STATED PROBLEM:
Return the listing below verbatim. Pictures do not belong in the copy.

______

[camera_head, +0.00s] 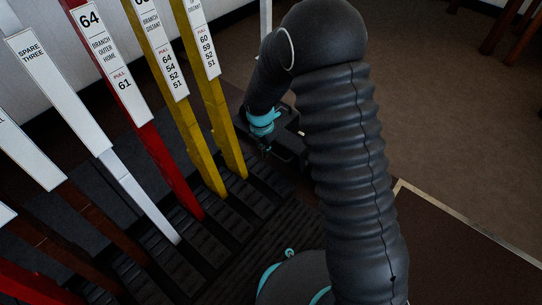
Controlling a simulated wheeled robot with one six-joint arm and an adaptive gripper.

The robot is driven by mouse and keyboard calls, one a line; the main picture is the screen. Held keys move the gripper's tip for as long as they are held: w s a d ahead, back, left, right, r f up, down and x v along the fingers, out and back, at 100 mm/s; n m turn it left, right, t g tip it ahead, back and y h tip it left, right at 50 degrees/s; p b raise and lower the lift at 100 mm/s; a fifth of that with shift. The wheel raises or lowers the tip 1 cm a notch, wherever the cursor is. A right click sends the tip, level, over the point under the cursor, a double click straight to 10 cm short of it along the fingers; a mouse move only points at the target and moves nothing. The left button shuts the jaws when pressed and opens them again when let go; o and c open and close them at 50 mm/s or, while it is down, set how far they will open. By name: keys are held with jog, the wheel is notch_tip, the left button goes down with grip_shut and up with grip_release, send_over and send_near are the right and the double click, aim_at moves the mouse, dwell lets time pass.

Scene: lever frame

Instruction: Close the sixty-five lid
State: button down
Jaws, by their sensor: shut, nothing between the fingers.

______

RESPONSE TO THIS EXERCISE:
[camera_head, +0.00s] 
Controlling a simulated wheeled robot with one six-joint arm and an adaptive gripper.

The robot is driven by mouse and keyboard calls, one a line; the main picture is the screen. Held keys move the gripper's tip for as long as they are held: w s a d ahead, back, left, right, r f up, down and x v along the fingers, out and back, at 100 mm/s; n m turn it left, right, t g tip it ahead, back and y h tip it left, right at 50 degrees/s; p b raise and lower the lift at 100 mm/s; a fifth of that with shift. The wheel raises or lowers the tip 1 cm a notch, wherever the cursor is. A right click sends the tip, level, over the point under the cursor, a double click straight to 10 cm short of it along the fingers; a mouse move only points at the target and moves nothing. The left button shuts the jaws when pressed and opens them again when let go; o and c open and close them at 50 mm/s or, while it is down, set how far they will open. By name: keys are held with jog, the wheel is notch_tip, the left button goes down with grip_shut and up with grip_release, send_over and send_near are the right and the double click, aim_at moves the mouse, dwell lets time pass.

Scene: lever frame

Instruction: Close the sixty-five lid
State: button down
Jaws, by their sensor: shut, nothing between the fingers.

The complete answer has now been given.